GOAL OF THE EXERCISE: Write each line out exactly, leaving none out.

━━━━━━━━━━

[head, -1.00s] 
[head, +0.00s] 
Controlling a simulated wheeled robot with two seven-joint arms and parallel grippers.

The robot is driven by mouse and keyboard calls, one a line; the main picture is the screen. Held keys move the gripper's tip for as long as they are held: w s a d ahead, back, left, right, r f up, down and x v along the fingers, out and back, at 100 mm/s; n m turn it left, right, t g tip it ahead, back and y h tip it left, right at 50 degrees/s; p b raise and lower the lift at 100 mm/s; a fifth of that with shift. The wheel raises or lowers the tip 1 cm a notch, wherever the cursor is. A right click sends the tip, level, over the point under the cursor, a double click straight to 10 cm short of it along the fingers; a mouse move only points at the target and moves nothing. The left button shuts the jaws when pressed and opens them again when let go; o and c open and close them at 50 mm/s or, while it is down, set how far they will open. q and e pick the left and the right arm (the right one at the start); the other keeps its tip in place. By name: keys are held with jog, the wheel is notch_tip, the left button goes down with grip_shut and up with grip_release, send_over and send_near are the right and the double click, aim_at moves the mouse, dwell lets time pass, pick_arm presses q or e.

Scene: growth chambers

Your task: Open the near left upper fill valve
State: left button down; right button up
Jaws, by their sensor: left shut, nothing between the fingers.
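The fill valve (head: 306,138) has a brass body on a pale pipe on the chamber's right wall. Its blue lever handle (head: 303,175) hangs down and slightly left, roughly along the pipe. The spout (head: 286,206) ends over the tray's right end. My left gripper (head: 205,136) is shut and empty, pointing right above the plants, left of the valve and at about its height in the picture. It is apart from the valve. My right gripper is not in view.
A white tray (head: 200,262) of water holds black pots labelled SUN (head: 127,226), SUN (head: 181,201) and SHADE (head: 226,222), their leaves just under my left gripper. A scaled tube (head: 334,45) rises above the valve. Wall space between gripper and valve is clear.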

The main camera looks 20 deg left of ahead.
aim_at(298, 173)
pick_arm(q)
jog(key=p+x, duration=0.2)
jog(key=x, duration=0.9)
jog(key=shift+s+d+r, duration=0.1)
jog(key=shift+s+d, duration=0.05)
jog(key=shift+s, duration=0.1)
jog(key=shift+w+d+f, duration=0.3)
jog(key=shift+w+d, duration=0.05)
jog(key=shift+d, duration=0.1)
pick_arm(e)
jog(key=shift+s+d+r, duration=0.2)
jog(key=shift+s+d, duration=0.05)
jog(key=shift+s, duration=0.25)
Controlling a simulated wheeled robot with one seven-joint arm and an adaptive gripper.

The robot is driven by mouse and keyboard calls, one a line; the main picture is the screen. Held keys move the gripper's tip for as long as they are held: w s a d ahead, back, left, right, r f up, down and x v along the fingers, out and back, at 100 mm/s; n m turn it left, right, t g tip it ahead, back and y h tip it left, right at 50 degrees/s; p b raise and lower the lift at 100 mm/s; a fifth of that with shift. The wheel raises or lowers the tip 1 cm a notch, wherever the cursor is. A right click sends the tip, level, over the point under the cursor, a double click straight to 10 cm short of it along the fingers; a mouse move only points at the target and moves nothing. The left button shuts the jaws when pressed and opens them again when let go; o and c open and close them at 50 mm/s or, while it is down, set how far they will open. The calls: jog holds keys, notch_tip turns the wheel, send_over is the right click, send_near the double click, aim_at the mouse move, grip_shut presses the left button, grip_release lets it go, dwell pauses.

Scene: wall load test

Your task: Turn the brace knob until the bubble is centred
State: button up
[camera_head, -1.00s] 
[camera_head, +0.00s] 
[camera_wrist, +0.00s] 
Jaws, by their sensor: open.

━━━━━━━━━━

RESULT:
[head, -1.00s] 
[head, +0.00s] 
Controlling a simulated wheeled robot with two seven-joint arms and parallel grippers.

The robot is driven by mouse and keyboard calls, one a line; the main picture is the screen. Held keys move the gripper's tip for as long as they are held: w s a d ahead, back, left, right, r f up, down and x v along the fingers, out and back, at 100 mm/s; n m turn it left, right, t g tip it ahead, back and y h tip it left, right at 50 degrees/s; p b raise and lower the lift at 100 mm/s; a fifth of that with shift. The wheel raises or lowers the tip 1 cm a notch, wherever the cursor is. A right click sends the tip, level, over the point under the cursor, a double click straight to 10 cm short of it along the fingers; a mouse move only points at the target and moves nothing. The left button shuts the jaws when pressed and opens them again when let go; o and c open and close them at 50 mm/s or, while it is down, set how far they will open. q and e pick the left and the right arm (the right one at the start); the other keeps its tip in place. By name: keys are held with jog, the wheel is notch_tip, the left button goes down with grip_shut and up with grip_release, send_over and send_near are the right and the double click, aim_at moves the mouse, dwell lets time pass, pick_arm presses q or e.

Scene: growth chambers

Your task: Open the near left upper fill valve
State: left button down; right button up
Jaws, by their sensor: left shut, nothing between the fingers.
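The fill valve (head: 306,138) has a brass body on a pale pipe on the chamber's right wall. Its blue lever handle (head: 303,175) hangs down and slightly left, roughly along the pipe. The spout (head: 286,206) ends over the tray's right end. My left gripper (head: 205,136) is shut and empty, pointing right above the plants, left of the valve and at about its height in the picture. It is apart from the valve. My right gripper is not in view.
A white tray (head: 200,262) of water holds black pots labelled SUN (head: 127,226), SUN (head: 181,201) and SHADE (head: 226,222), their leaves just under my left gripper. A scaled tube (head: 334,45) rises above the valve. Wall space between gripper and valve is clear.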

The main camera looks 20 deg left of ahead.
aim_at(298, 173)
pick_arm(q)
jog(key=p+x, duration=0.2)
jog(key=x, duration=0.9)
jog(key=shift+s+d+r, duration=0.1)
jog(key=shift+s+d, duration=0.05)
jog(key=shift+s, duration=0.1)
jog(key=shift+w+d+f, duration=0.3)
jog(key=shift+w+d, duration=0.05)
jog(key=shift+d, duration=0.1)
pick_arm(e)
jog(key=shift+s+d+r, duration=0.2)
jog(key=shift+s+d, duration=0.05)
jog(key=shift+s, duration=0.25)
Controlling a simulated wheeled robot with one seven-joint arm and an adaptive gripper.

The robot is driven by mouse and keyboard calls, one a line; the main picture is the screen. Held keys move the gripper's tip for as long as they are held: w s a d ahead, back, left, right, r f up, down and x v along the fingers, out and back, at 100 mm/s; n m turn it left, right, t g tip it ahead, back and y h tip it left, right at 50 degrees/s; p b raise and lower the lift at 100 mm/s; a fifth of that with shift. The wheel raises or lowers the tip 1 cm a notch, wherever the cursor is. A right click sends the tip, level, over the point under the cursor, a double click straight to 10 cm short of it along the fingers; a mouse move only points at the target and moves nothing. The left button shuts the jaws when pressed and opens them again when let go; o and c open and close them at 50 mm/s or, while it is down, set how far they will open. The calls: jog holds keys, notch_tip turns the wheel, send_over is the right click, send_near the double click, aim_at the mouse move, grip_shut presses the left button, grip_release lets it go, dwell pauses.

Scene: wall load test

Your task: Turn the brace knob until the bubble is centred
State: button up
[camera_head, -1.00s] 
[camera_head, +0.00s] 
[camera_wrist, +0.00s] 
Jaws, by their sensor: open.

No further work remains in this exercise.